◆ TASK REQUIREMENTS ◆
Check each line of the listing for the string "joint", then state how many lines have it. Only the number is wanted.

◆ GIVEN ENTRIES ◆
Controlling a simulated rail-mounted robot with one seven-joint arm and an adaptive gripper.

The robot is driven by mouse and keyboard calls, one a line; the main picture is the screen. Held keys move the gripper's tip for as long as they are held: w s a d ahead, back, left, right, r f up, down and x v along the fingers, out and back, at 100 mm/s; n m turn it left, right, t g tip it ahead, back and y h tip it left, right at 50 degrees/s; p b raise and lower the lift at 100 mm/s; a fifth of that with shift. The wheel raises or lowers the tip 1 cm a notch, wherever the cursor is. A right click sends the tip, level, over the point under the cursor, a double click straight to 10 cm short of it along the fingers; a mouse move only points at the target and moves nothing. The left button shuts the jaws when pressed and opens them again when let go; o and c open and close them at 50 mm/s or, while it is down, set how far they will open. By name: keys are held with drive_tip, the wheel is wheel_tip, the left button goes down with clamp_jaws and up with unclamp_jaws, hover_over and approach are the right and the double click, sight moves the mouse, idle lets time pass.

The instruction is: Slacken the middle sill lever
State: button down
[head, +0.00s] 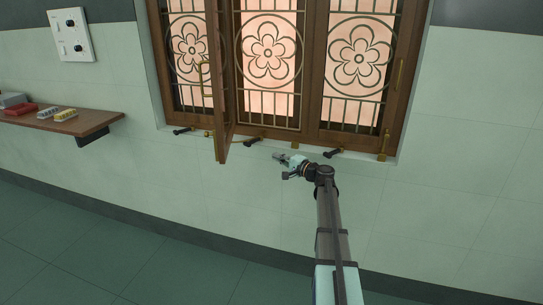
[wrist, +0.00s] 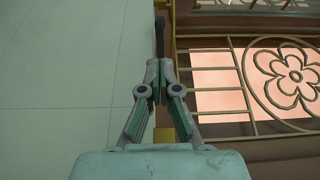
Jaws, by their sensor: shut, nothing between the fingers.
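The middle sill lever (head: 252,142) is a small black handle under the window, at the foot of the open sash. Black levers also show at the left (head: 183,130) and right (head: 334,153) of the sill. My gripper (head: 278,156) is just right of and slightly below the middle lever in the head view, apart from it. In the wrist view, my gripper (wrist: 160,64) has its fingertips together and empty. A dark upright handle (wrist: 160,36) lies straight beyond the tips; it appears to be the middle lever. Whether the tips touch it is unclear.
The open wooden sash (head: 220,120) juts out left of the middle lever. The grilled window (head: 312,75) stands behind. Brass fittings show, one (head: 384,146) at the right. A shelf (head: 80,121) with small items is at far left. The wall below the sill is clear.

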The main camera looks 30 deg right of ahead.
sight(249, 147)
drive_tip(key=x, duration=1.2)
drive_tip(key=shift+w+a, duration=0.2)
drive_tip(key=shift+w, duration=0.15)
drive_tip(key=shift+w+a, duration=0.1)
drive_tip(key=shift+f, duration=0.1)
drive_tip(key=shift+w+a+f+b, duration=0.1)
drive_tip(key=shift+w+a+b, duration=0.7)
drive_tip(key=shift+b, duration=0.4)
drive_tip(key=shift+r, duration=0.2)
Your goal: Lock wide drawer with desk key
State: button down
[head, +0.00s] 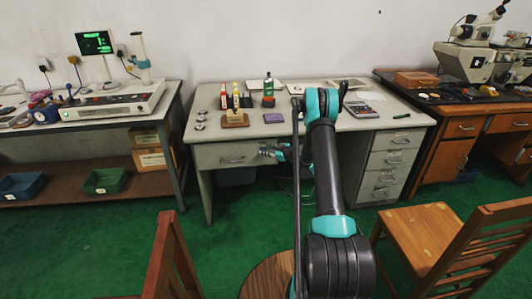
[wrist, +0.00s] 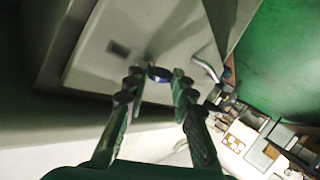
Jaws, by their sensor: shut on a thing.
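The wide drawer (head: 222,157) is the broad grey front under the left of the desk top, with a metal handle; it looks shut. In the wrist view its pale front (wrist: 90,68) fills the upper left, with the handle (wrist: 205,68) right of my fingers. My gripper (head: 266,152) is at the drawer's right end. In the wrist view my gripper (wrist: 157,82) is shut on a small blue-headed key (wrist: 158,73), between the fingertips and close to the drawer front. The key's tip and the lock are unclear, so I cannot tell whether it is inserted.
The grey desk (head: 300,128) carries bottles, a wooden block (head: 235,119) and a calculator (head: 360,108). Narrow drawers (head: 392,160) stand right of my arm. A wooden chair (head: 440,235) stands at front right, another chair back (head: 170,262) at front left.

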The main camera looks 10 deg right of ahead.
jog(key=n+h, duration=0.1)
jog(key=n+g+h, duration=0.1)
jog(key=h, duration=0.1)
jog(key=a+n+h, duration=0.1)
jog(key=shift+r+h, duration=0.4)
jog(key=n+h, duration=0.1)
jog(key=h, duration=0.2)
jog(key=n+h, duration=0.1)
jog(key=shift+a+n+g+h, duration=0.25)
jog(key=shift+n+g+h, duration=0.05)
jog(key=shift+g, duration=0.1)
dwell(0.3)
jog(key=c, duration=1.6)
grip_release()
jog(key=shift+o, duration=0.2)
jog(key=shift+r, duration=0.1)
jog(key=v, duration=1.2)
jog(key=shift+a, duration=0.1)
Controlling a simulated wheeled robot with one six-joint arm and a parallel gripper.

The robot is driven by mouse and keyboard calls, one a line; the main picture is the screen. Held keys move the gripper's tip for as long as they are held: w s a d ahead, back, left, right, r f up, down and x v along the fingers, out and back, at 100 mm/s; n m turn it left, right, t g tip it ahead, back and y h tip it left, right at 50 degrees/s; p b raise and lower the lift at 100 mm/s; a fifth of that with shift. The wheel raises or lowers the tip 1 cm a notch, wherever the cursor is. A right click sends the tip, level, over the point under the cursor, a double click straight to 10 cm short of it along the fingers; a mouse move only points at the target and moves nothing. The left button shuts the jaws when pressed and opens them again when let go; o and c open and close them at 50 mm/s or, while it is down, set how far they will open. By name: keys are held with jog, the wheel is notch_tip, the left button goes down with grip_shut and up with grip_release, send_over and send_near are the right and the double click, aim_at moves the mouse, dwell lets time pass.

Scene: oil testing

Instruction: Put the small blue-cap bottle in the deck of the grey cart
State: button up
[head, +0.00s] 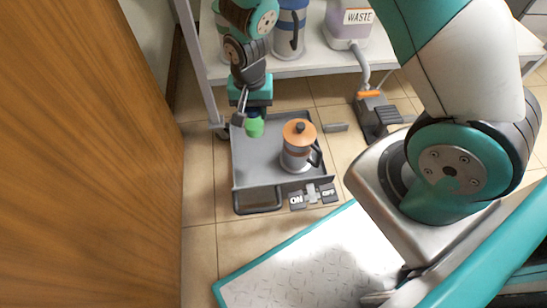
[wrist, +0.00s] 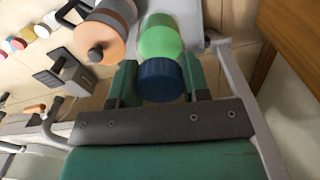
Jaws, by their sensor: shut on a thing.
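The small blue-cap bottle shows its blue cap (wrist: 160,82) and green body (wrist: 160,38) in the wrist view. In the head view only its green body (head: 255,128) shows clearly. My gripper (wrist: 160,88) is shut on it, with one finger on each side of the cap. In the head view my gripper (head: 246,112) holds the bottle over the back left part of the grey cart's deck (head: 255,172). I cannot tell whether the bottle's bottom touches the deck.
A jug with an orange lid (head: 298,143) stands on the deck to the right of the bottle. The deck's front left is clear. A shelf (head: 310,62) with containers is behind the cart. A wooden panel (head: 90,170) stands at left.

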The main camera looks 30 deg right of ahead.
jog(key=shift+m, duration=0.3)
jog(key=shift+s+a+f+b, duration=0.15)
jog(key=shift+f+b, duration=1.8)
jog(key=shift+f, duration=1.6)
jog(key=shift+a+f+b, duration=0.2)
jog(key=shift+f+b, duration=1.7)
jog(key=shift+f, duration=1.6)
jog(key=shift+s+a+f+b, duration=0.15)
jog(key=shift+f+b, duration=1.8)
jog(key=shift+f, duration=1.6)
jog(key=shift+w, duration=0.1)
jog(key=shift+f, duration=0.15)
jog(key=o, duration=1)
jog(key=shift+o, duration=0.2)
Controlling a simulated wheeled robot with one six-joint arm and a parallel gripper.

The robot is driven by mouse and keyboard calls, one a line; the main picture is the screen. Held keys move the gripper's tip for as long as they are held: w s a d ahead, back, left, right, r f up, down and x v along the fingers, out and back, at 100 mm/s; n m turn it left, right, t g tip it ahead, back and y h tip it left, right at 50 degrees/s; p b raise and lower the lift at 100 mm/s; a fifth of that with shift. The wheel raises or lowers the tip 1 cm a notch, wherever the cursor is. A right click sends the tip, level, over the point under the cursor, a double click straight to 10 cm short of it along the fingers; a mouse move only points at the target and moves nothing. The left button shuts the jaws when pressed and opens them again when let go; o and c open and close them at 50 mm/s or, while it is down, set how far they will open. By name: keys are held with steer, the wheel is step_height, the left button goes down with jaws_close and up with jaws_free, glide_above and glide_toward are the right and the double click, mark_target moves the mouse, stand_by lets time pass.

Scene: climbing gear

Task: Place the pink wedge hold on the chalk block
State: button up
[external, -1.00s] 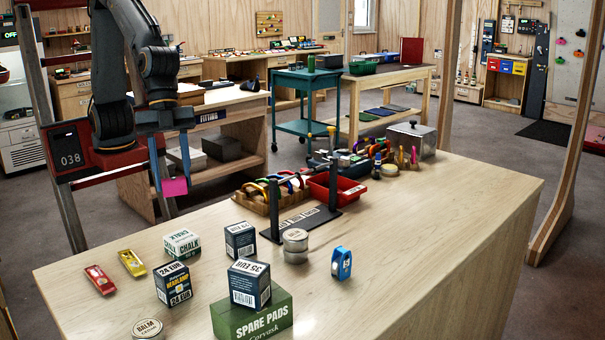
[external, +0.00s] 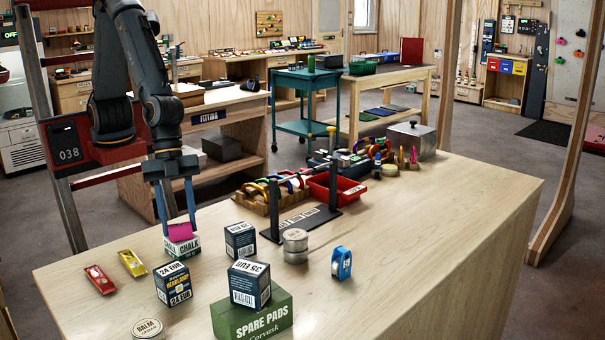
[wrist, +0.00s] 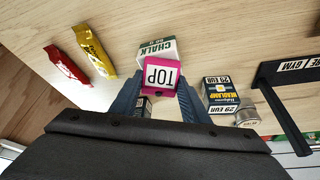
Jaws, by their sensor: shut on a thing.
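The pink wedge hold (external: 180,232) is between the blue fingers of my gripper (external: 177,222). In the wrist view the hold (wrist: 161,77) shows its face marked TOP, with my gripper (wrist: 160,88) shut on its sides. The chalk block (external: 183,248) is a white and green box on the table. The hold is right over its top in the external view; I cannot tell if they touch. In the wrist view the chalk block (wrist: 154,46) shows just beyond the hold, which hides part of it.
A headlamp box (external: 240,240) stands close on the right of the chalk block, another box (external: 173,284) in front. Red (external: 99,279) and yellow (external: 132,262) packets lie to the left. A black stand (external: 301,222) is further right. The table's right side is clear.

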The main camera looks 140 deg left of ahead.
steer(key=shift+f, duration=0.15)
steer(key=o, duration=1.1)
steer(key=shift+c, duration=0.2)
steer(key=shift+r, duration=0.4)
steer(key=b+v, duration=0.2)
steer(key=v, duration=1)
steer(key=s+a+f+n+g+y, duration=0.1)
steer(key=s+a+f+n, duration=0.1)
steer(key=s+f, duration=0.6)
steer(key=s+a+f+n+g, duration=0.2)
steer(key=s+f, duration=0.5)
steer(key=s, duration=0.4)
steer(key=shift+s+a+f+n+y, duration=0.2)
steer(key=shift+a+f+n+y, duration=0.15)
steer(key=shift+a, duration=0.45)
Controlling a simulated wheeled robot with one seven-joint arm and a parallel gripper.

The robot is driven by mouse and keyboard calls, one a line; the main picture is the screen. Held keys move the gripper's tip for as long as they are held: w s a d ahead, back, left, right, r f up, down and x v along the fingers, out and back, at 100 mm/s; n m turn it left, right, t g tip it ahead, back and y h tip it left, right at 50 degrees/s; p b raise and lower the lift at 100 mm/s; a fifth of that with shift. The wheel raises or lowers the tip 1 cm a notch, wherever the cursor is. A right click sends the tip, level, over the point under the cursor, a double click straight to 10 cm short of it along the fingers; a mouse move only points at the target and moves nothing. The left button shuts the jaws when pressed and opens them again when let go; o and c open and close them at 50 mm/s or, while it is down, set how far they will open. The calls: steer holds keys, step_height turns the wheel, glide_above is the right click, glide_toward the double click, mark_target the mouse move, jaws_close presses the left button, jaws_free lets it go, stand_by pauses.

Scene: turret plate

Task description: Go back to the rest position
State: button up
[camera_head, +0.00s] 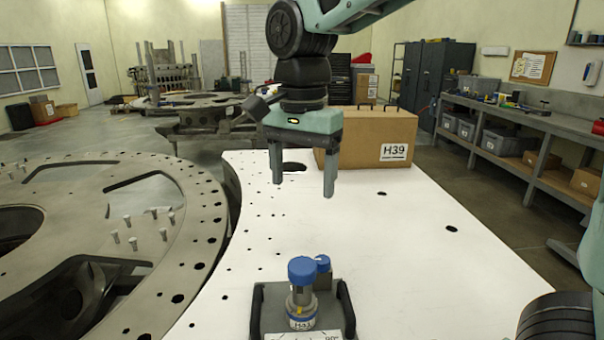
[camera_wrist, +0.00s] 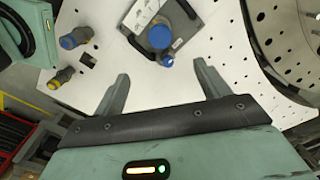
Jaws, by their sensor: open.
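My gripper (camera_head: 303,185) is open and empty. It hangs above the white plate (camera_head: 400,260), with its two fingers pointing down, and nothing is between them. In the wrist view my gripper (camera_wrist: 162,90) shows both fingers spread apart over the plate. A blue-capped tool (camera_head: 302,290) stands upright in a dark holder with handles (camera_head: 345,312) at the near edge of the plate. The tool also shows in the wrist view (camera_wrist: 160,37), beyond the fingertips and apart from them.
A cardboard box marked H39 (camera_head: 368,140) stands on the plate behind my gripper. A large ring plate with upright pins (camera_head: 190,185) lies at left. Two more tools, one blue-ended (camera_wrist: 76,38) and one yellow-ended (camera_wrist: 60,79), show in the wrist view. A workbench (camera_head: 530,115) stands at right.

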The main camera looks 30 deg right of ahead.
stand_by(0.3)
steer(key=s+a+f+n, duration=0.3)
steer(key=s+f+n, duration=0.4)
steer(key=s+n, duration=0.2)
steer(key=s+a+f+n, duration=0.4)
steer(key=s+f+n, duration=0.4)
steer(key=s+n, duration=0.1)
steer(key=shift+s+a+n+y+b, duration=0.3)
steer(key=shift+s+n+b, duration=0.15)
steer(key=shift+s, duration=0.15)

◆ OUTPUT OF THE EXERCISE ◆
4